Milliardenvernichter Twitter: Mit diesen Problemen kämpft die 140-Zeichen-Plattform
- Auch im zehnten Jahr des Bestehens verbrennt Twitter lichterloh Geld – eine Spurensuche
- Wall Street reagiert nach Quartalsbilanz entsetzt
- Werbegeschäft weiter nur zaghaft erschlossen
- CEO Costolo ist angeschlagen
- Die Zukunft: Übernahmeziel oder Google-Boost?
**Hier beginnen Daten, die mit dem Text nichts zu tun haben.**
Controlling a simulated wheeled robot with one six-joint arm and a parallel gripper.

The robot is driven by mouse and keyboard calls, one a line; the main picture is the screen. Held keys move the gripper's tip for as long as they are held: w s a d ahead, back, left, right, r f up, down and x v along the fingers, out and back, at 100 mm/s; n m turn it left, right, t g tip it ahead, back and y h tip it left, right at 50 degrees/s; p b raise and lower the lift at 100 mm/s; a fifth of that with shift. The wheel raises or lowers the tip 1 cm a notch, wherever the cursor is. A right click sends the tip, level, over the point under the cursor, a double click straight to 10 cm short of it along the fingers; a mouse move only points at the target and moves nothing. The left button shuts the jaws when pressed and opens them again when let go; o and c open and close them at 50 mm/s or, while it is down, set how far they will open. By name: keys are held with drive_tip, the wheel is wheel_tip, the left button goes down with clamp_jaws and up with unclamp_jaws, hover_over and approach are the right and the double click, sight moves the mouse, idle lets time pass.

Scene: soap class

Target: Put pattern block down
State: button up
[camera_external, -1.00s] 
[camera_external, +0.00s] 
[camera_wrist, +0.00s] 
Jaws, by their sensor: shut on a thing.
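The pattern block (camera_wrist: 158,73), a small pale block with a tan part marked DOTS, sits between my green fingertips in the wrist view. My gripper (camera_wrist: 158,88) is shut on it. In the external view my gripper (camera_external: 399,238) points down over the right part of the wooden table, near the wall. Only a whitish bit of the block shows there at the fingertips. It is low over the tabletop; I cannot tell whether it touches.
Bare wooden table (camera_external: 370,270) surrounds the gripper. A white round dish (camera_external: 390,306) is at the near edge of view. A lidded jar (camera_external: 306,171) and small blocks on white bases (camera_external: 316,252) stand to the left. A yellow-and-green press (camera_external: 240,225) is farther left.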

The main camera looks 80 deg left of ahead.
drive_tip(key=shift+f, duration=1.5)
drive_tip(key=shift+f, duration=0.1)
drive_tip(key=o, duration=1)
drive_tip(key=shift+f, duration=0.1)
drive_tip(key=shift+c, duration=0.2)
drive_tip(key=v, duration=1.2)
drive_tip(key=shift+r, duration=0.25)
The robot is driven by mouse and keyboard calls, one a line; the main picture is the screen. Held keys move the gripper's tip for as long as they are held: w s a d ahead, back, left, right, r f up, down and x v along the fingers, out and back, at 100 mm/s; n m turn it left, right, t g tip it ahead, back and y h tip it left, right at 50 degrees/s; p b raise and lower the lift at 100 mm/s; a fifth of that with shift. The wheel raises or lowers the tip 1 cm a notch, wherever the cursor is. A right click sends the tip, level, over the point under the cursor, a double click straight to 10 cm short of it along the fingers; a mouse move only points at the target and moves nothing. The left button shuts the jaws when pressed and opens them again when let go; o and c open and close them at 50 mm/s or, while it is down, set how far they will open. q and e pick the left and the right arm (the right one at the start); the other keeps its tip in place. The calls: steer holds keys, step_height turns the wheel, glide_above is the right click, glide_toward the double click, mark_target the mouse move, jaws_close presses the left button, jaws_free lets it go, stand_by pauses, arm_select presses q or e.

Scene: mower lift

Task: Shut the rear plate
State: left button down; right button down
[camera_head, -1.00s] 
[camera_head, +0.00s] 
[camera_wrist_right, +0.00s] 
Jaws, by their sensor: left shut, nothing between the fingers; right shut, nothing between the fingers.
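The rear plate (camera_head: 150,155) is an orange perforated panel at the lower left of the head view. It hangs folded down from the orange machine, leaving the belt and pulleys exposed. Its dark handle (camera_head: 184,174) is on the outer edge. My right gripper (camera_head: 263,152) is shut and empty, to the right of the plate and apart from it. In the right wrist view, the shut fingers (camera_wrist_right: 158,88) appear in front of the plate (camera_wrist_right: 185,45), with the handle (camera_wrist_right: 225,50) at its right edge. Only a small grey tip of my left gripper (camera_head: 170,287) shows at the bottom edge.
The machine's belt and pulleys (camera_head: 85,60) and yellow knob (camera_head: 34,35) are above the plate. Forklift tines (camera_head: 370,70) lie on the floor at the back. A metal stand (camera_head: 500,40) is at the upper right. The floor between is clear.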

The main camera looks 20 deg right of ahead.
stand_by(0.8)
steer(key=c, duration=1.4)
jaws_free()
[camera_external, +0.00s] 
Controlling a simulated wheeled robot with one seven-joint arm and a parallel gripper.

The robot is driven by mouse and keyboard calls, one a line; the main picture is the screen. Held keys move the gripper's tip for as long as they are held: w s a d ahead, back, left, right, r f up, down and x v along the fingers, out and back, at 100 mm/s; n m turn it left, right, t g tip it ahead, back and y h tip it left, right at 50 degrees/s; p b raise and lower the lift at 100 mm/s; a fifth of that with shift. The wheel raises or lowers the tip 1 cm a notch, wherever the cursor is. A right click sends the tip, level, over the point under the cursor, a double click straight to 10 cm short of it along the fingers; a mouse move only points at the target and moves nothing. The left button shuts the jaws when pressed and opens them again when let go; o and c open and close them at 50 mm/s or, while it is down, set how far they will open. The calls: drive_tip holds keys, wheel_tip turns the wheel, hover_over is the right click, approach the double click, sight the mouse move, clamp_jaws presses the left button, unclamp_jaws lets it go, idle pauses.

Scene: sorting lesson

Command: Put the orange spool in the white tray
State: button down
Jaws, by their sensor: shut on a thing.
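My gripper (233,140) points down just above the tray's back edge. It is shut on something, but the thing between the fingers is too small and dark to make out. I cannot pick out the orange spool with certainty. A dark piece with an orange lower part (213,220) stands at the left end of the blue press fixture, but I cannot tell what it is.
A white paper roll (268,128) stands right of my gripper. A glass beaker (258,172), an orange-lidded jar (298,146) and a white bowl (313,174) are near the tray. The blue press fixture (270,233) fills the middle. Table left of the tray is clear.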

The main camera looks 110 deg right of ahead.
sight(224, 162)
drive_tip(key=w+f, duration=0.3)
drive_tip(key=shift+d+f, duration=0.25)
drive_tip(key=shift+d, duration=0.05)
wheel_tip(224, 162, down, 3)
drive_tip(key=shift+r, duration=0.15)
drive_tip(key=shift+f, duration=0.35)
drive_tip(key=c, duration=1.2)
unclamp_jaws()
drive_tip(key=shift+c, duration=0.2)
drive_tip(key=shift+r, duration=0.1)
- Schnelle Wetten: Periscope und TellApart zugekauft
Auch im zehnten Jahr des Bestehens verbrennt Twitter lichterloh Geld – eine Spurensuche
Wir lieben Twitter, sind süchtig nach dem 140-Zeichen-Dienst. Hier ein schneller Tweet #ausgruenden, da ein Schenkelklopfer, als wär’s ein Bewerbungsschreiben für TV total. Ey, Twitter, ich kann mir gar nicht mehr vorstellen, wie das Online-Leben ohne dich war – so 2007, als ich Breaking News noch von Spiegel Online bezogen habe. Warum schaffst Du es dann seit Jahren nicht, Geld zu verdienen? Wir haben uns mal Deine Zahlen angeschaut – jetzt ist Zeit für Klartext. Twitter war immer die kleine, coolere Social Media-Tochter, die ihr Ding machte, während der große Bruder Facebook nach der Karriere schielte. Der Unterschied zwischen beiden Social Media-Pionieren, deren Geburtsdaten tatsächlich nur zwei Jahren auseinander liegen, könnte in Dollar und Cent größer kaum sein: Anders als der viel gescholtene große Bruder Facebook, der inzwischen Geld scheffelt wie Heu, hat Twitter nie das Prinzip der Profitabilität verstanden.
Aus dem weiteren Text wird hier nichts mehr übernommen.